%%

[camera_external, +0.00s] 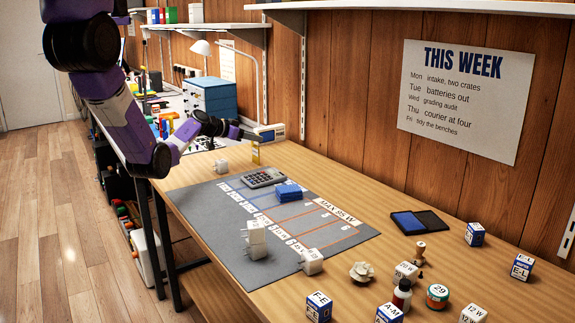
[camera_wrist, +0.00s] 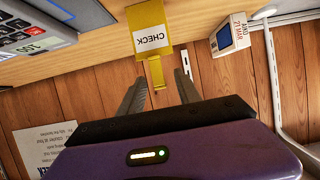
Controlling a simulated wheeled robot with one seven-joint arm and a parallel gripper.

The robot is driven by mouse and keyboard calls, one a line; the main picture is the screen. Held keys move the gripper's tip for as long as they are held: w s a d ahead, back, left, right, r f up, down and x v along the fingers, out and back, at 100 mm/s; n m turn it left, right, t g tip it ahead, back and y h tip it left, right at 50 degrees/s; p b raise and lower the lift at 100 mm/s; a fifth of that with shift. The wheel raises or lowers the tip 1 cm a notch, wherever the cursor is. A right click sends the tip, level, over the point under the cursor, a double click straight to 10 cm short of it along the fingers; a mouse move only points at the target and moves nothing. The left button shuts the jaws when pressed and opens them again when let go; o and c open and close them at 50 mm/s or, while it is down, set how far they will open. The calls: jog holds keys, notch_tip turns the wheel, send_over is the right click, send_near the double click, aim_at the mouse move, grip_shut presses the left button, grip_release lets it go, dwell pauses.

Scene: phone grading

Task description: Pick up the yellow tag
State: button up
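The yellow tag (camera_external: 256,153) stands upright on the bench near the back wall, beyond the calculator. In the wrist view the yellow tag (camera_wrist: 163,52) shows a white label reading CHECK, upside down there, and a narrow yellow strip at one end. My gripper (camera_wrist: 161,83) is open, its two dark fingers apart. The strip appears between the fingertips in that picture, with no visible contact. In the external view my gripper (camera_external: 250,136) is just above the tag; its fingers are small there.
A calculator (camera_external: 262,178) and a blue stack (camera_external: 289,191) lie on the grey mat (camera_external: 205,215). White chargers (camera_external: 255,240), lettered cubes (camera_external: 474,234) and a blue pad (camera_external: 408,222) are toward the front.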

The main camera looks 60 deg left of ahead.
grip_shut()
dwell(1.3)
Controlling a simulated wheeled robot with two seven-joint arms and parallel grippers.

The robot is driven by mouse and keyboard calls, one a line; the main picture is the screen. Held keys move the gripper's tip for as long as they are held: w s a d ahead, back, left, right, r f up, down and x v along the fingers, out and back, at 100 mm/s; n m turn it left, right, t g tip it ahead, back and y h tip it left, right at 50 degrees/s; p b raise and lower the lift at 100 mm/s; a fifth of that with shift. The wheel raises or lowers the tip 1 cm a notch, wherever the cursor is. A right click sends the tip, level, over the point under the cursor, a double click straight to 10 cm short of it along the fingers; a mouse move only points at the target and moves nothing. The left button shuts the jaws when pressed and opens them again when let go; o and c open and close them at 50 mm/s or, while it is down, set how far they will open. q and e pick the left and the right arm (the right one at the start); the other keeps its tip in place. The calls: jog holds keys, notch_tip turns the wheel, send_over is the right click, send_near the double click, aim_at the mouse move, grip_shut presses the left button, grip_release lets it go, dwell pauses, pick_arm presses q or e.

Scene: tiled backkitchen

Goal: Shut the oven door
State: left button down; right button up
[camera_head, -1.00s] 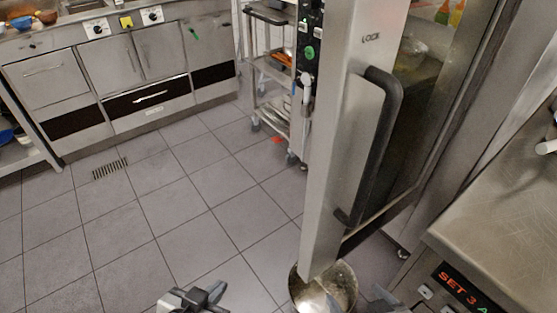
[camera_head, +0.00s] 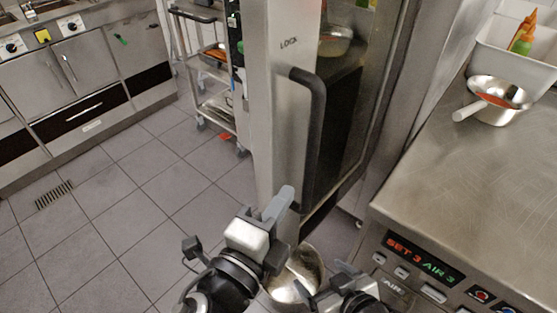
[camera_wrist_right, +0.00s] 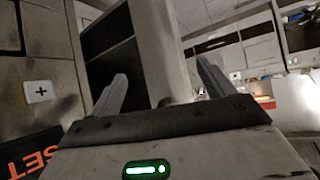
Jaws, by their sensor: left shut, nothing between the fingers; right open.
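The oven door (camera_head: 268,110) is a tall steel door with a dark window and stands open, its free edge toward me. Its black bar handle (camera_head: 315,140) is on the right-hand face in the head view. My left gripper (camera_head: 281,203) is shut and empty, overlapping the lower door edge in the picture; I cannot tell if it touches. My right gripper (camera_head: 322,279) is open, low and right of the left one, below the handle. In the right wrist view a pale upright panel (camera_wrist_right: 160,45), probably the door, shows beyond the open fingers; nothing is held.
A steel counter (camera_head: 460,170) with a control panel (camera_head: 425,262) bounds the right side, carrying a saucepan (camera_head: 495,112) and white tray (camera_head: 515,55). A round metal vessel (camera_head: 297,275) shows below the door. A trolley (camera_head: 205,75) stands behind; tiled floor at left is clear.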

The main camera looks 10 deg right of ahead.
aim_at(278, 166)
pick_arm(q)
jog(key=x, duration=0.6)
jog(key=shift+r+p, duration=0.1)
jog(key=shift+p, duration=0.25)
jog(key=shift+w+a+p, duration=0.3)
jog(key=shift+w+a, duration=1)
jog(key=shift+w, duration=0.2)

%%

Problem:
Transcribe the listing in full. Omit the pictures and keep every line exact.

Answer to this exercise:
[camera_external, +0.00s] 
[camera_wrist, +0.00s] 
Controlling a simulated wheeled robot with one seven-joint arm and a parallel gripper.

The robot is driven by mouse and keyboard calls, one a line; the main picture is the screen. Held keys move the gripper's tip for as long as they are held: w s a d ahead, back, left, right, r f up, down and x v along the fingers, out and back, at 100 mm/s; n m turn it left, right, t g tip it ahead, back and y h tip it left, right at 50 degrees/s; p b raise and lower the lift at 100 mm/s; a fifth of that with shift. The wheel raises or lowers the tip 1 cm a notch, wherever the cursor is. A right click sends the tip, level, over the point under the cursor, a double click straight to 10 cm short of it along the fingers; a mouse move only points at the target and moves nothing. The left button shuts the jaws when pressed and opens them again when let go; o and c open and close them at 50 mm/s or, while it is down, set how far they will open. The calls: jog holds keys, notch_tip turns the wheel, send_over is the right click, send_near the double click, aim_at the mouse move, grip_shut presses the left button, grip_release lets it go, dwell pauses.

Scene: phone grading

Task description: Pick up the yellow tag
State: button up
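The yellow tag (camera_external: 256,153) stands upright on the bench near the back wall, beyond the calculator. In the wrist view the yellow tag (camera_wrist: 163,52) shows a white label reading CHECK, upside down there, and a narrow yellow strip at one end. My gripper (camera_wrist: 161,83) is open, its two dark fingers apart. The strip appears between the fingertips in that picture, with no visible contact. In the external view my gripper (camera_external: 250,136) is just above the tag; its fingers are small there.
A calculator (camera_external: 262,178) and a blue stack (camera_external: 289,191) lie on the grey mat (camera_external: 205,215). White chargers (camera_external: 255,240), lettered cubes (camera_external: 474,234) and a blue pad (camera_external: 408,222) are toward the front.

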The main camera looks 60 deg left of ahead.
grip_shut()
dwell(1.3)
Controlling a simulated wheeled robot with two seven-joint arms and parallel grippers.

The robot is driven by mouse and keyboard calls, one a line; the main picture is the screen. Held keys move the gripper's tip for as long as they are held: w s a d ahead, back, left, right, r f up, down and x v along the fingers, out and back, at 100 mm/s; n m turn it left, right, t g tip it ahead, back and y h tip it left, right at 50 degrees/s; p b raise and lower the lift at 100 mm/s; a fifth of that with shift. The wheel raises or lowers the tip 1 cm a notch, wherever the cursor is. A right click sends the tip, level, over the point under the cursor, a double click straight to 10 cm short of it along the fingers; a mouse move only points at the target and moves nothing. The left button shuts the jaws when pressed and opens them again when let go; o and c open and close them at 50 mm/s or, while it is down, set how far they will open. q and e pick the left and the right arm (the right one at the start); the other keeps its tip in place. The calls: jog holds keys, notch_tip turns the wheel, send_over is the right click, send_near the double click, aim_at the mouse move, grip_shut presses the left button, grip_release lets it go, dwell pauses, pick_arm presses q or e.

Scene: tiled backkitchen

Goal: Shut the oven door
State: left button down; right button up
[camera_head, -1.00s] 
[camera_head, +0.00s] 
[camera_wrist_right, +0.00s] 
Jaws, by their sensor: left shut, nothing between the fingers; right open.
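The oven door (camera_head: 268,110) is a tall steel door with a dark window and stands open, its free edge toward me. Its black bar handle (camera_head: 315,140) is on the right-hand face in the head view. My left gripper (camera_head: 281,203) is shut and empty, overlapping the lower door edge in the picture; I cannot tell if it touches. My right gripper (camera_head: 322,279) is open, low and right of the left one, below the handle. In the right wrist view a pale upright panel (camera_wrist_right: 160,45), probably the door, shows beyond the open fingers; nothing is held.
A steel counter (camera_head: 460,170) with a control panel (camera_head: 425,262) bounds the right side, carrying a saucepan (camera_head: 495,112) and white tray (camera_head: 515,55). A round metal vessel (camera_head: 297,275) shows below the door. A trolley (camera_head: 205,75) stands behind; tiled floor at left is clear.

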The main camera looks 10 deg right of ahead.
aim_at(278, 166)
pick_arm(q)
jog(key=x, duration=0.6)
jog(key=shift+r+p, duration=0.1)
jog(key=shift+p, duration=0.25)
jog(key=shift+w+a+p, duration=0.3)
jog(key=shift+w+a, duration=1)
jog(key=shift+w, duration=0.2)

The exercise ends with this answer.